Dans ce cadre la loi de finances complémentaire 2020, devant s’éloigner du populisme qui accroîtra la crise à terme, doit agir sur plusieurs paramètres et variables afin de concilier l’efficacité économique et la justice sociale, indispensable pour la cohésion sociale durant cette conjoncture très difficile. Pour atténuer la chute des réserves de change existent quatre solutions. La première solution est de recourir à l’emprunt extérieur même ciblé. Dans la conjoncture actuelle où la majorité des pays et des banques souffrent de crise de liquidité, c’est presque une impossibilité sauf auprès de certaines banques privées mais à des taux d’intérêts excessifs et supposant des garanties.

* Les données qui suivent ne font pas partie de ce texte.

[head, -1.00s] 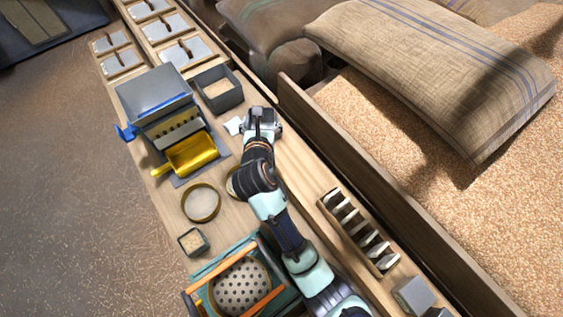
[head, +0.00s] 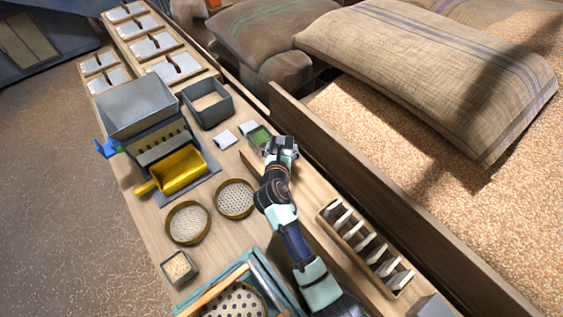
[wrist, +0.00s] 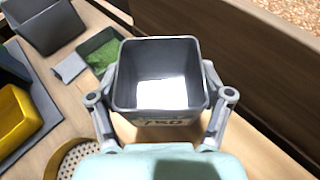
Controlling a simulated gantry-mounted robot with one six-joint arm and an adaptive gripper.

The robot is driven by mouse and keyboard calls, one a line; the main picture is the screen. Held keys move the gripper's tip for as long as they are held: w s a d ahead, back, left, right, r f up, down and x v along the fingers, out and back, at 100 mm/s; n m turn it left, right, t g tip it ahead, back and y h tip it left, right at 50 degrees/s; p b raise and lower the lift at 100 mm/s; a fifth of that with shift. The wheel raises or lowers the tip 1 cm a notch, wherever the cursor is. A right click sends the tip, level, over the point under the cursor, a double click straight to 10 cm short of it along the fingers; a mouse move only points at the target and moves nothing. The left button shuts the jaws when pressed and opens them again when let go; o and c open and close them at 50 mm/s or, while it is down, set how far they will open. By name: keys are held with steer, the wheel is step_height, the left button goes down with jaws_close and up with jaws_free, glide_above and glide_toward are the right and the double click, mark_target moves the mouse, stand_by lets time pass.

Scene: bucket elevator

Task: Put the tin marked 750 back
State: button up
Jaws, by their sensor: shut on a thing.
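The grey square tin marked 750 (wrist: 163,121) is between the fingers of my gripper (wrist: 160,82) in the wrist view. It is upright and open at the top, with a bright white patch inside. The marking on its near face is partly hidden by my wrist. My gripper is shut on this tin. In the head view my gripper (head: 283,146) is over the raised wooden ledge along the bench's right side. The tin is hard to make out there, and I cannot tell whether it touches the ledge.
A small green-filled tray (head: 259,138) and a white card (head: 225,139) lie just beyond my gripper. A grey bin (head: 209,107), a yellow scoop (head: 181,171) and two sieves (head: 235,198) (head: 187,222) stand left. A slotted wooden rack (head: 366,248) is nearer; a wooden wall (head: 340,165) runs right.

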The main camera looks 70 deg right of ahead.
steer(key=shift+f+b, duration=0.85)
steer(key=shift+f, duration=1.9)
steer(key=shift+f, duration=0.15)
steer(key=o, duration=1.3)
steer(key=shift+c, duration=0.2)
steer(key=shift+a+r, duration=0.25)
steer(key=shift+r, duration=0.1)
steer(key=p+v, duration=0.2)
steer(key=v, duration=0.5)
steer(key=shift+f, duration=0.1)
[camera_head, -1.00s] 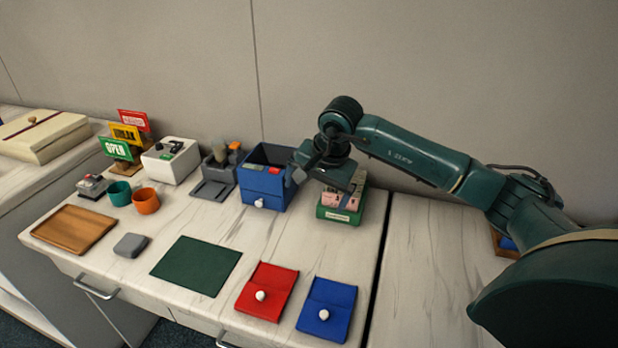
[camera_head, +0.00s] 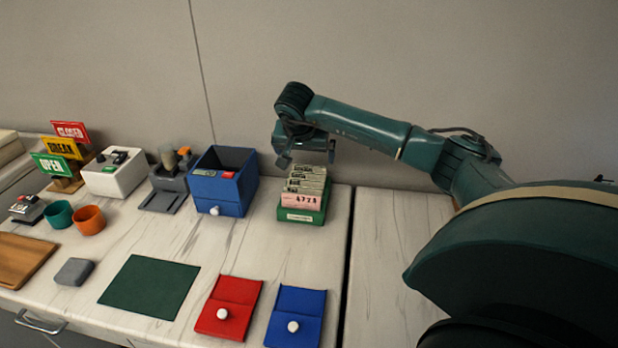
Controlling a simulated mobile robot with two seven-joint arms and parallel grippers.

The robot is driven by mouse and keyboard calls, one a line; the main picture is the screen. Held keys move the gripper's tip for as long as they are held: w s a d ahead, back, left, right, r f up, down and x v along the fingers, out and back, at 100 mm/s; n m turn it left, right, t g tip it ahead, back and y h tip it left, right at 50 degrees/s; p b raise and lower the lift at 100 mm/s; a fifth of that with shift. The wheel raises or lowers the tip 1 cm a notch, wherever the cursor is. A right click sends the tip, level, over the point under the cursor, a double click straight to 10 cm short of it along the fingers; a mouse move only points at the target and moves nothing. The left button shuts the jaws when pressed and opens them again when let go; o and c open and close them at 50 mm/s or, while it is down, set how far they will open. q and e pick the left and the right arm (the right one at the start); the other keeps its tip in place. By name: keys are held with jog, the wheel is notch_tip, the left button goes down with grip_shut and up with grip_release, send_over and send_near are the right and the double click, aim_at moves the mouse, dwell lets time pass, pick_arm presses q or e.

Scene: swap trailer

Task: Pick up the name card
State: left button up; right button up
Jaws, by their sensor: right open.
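A green card holder (camera_head: 302,216) stands at the back of the counter, near its right end. It holds several upright cards (camera_head: 306,180) in a row, with a pink card (camera_head: 300,200) marked with digits at the front. I cannot tell which of them is the name card. My right gripper (camera_head: 308,158) is open and empty, just above and behind the cards, apart from them as far as I can see. My left gripper is out of view.
A blue box (camera_head: 218,192) with a white knob stands left of the holder. A red pouch (camera_head: 231,298), a blue pouch (camera_head: 297,312) and a dark green mat (camera_head: 150,286) lie in front. Cups, a white machine (camera_head: 113,174) and signs are further left. A gap separates the right-hand counter.

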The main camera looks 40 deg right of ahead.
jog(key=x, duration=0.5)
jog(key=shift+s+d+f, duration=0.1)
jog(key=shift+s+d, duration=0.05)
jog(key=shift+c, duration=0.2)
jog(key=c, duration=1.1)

La deuxième solution est d’attirer l’investissement direct étranger : nous sommes dans le même scénario d’autant plus que selon la majorité des rapports internationaux de 2019, l’économie algérienne dans l’indice des libertés économiques est classée ver les derniers pays (bureaucratie, système financier sclérosé, corruption), la seule garantie de l’Etat algérien sont les réserves de change en voir d’épuisement (moins de 60 milliards de dollars en mars 2020). La troisième solution est de rapatrier les fuites de capitaux à l’étranger. Il faut être réaliste en distingant les capitaux investis en biens réels visibles des capitaux dans des paradis fiscaux, mis dans des prêtes noms, souvent de nationalités étrangères ou investis dans des obligations anonymes. Pour ce dernier cas c’est presque une impossibilité.

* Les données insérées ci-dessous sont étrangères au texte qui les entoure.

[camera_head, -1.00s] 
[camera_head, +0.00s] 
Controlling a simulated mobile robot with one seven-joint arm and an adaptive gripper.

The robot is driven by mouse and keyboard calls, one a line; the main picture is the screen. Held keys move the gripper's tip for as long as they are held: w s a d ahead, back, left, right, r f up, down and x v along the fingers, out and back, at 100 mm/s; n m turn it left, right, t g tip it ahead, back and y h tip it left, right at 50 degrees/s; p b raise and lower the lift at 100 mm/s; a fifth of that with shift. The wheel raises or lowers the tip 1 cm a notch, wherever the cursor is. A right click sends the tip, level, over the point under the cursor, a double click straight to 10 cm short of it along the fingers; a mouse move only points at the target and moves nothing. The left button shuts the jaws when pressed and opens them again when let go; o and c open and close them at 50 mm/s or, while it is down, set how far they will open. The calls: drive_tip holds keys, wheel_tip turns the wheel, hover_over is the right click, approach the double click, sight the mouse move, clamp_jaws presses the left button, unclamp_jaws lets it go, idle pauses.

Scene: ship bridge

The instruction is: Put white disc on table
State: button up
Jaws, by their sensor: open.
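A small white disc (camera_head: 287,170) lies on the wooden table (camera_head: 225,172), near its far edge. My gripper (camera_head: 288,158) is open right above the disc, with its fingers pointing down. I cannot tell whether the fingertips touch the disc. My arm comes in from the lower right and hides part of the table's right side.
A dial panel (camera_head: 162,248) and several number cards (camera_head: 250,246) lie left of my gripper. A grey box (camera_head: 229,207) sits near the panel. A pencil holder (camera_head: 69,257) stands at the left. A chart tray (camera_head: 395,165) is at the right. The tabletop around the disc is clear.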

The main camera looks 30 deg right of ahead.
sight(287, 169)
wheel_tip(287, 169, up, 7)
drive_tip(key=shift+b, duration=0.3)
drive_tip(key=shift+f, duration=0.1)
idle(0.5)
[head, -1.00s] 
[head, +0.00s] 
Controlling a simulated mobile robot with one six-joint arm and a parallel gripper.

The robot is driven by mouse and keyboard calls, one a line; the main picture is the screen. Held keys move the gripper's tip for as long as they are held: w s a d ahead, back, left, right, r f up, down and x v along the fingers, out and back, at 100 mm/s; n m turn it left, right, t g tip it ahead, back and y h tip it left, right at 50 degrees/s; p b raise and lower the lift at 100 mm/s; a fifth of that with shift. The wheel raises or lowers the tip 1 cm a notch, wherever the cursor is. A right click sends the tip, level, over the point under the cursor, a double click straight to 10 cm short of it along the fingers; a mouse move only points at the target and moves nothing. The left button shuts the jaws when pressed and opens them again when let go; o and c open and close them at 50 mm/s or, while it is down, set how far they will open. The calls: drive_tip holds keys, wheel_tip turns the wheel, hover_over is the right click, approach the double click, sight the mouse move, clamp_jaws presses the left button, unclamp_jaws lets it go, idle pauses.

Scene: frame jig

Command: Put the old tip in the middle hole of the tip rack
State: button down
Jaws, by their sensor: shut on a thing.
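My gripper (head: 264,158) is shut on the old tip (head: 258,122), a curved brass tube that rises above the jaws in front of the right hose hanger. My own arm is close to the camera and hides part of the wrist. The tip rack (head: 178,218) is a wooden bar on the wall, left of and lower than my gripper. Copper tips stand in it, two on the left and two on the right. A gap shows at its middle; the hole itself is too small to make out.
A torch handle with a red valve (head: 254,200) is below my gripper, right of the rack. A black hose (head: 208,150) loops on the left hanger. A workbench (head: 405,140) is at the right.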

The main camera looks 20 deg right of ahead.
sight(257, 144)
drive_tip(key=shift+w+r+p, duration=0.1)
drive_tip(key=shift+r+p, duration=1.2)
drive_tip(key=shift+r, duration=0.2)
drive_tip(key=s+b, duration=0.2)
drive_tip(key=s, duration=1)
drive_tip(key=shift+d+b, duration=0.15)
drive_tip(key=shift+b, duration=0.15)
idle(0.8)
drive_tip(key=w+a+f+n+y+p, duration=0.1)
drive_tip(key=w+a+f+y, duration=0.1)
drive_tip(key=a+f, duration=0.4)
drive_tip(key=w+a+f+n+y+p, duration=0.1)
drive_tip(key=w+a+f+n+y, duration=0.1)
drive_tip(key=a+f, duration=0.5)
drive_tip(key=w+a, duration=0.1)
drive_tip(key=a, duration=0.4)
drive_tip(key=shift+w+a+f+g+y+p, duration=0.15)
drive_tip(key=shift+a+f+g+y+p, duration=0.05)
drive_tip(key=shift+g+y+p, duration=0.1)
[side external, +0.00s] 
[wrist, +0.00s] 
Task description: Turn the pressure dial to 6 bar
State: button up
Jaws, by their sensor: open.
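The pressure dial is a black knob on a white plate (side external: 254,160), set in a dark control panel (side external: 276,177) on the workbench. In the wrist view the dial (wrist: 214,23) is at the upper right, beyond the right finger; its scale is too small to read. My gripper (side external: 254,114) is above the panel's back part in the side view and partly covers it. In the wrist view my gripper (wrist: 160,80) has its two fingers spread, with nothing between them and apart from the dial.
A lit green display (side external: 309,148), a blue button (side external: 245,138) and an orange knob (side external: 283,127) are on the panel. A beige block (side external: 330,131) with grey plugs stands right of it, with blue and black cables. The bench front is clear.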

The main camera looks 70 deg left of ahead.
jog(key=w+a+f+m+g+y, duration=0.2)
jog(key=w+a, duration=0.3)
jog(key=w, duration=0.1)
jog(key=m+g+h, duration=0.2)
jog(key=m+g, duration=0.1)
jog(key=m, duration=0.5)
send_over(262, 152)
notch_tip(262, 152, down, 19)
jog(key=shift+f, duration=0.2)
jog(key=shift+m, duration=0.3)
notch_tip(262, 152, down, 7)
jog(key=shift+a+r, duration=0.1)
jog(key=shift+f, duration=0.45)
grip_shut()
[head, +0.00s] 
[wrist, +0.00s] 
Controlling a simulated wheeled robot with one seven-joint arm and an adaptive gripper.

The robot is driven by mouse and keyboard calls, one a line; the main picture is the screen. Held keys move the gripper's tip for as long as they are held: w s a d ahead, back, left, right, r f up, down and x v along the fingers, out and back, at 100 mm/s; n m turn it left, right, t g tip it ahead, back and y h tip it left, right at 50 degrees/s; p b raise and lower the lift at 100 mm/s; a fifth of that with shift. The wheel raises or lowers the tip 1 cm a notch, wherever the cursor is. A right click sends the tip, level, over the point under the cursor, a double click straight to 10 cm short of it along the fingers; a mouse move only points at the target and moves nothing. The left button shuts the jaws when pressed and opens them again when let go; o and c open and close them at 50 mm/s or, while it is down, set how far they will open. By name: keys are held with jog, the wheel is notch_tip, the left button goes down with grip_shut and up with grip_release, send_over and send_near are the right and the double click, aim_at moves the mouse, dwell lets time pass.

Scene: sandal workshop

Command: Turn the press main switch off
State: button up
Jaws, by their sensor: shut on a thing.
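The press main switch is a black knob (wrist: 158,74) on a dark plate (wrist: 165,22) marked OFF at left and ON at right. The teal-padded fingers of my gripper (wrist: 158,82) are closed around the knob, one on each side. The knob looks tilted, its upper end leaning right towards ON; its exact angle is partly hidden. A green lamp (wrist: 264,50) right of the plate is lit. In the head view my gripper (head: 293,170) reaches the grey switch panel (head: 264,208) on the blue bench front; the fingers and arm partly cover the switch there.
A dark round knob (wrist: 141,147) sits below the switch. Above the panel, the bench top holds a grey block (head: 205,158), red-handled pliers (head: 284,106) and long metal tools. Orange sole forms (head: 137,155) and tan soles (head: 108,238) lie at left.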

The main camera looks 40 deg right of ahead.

Pour le premier cas, cela demandera des procédures judiciaires longues de plusieurs années sous réserve de la collaboration étroite des pays concernés. La quatrième solution est de limiter les importations et lutter contre les surfacturations, impliquant un tableau de la valeur au niveau des douanes reliées aux réseaux nationaux (banques, fiscalité notamment) et internationaux, pour déterminer les normes, le prix international par zone selon la qualité) afin de détecter les surfacturations, tenant compte pour certains produits des fluctuations boursières. Mais existent des limites, quitte à paralyser tout l’appareil de production avec des incidences sociales (accroissement du taux de chômage), plus de 85% des entreprises publiques et privées dont la majorité n’ont pas de balances devises positives, non concurrentielles sur le marché international, important leurs équipements et leurs matières premières de l’étranger. Pour la partie dinar qui est une monnaie non convertible existent sept solutions pour atténuer le déficit budgétaire. La première solution est la saisie des biens de tous les responsables incriminés par la justice supposant un verdict final pour respecter l’Etat de droit par la vente aux enchères et un impôt dégressif sur la fortune. La seconde solution est d’intégrer la sphère informelle qui draine environ 40/45% de la masse monétaire en circulation. Cela est la partie dinars. Or les expériences historiques, notamment en période de guerre, montrent qu’en période de crise, il y a extension de cette sphère.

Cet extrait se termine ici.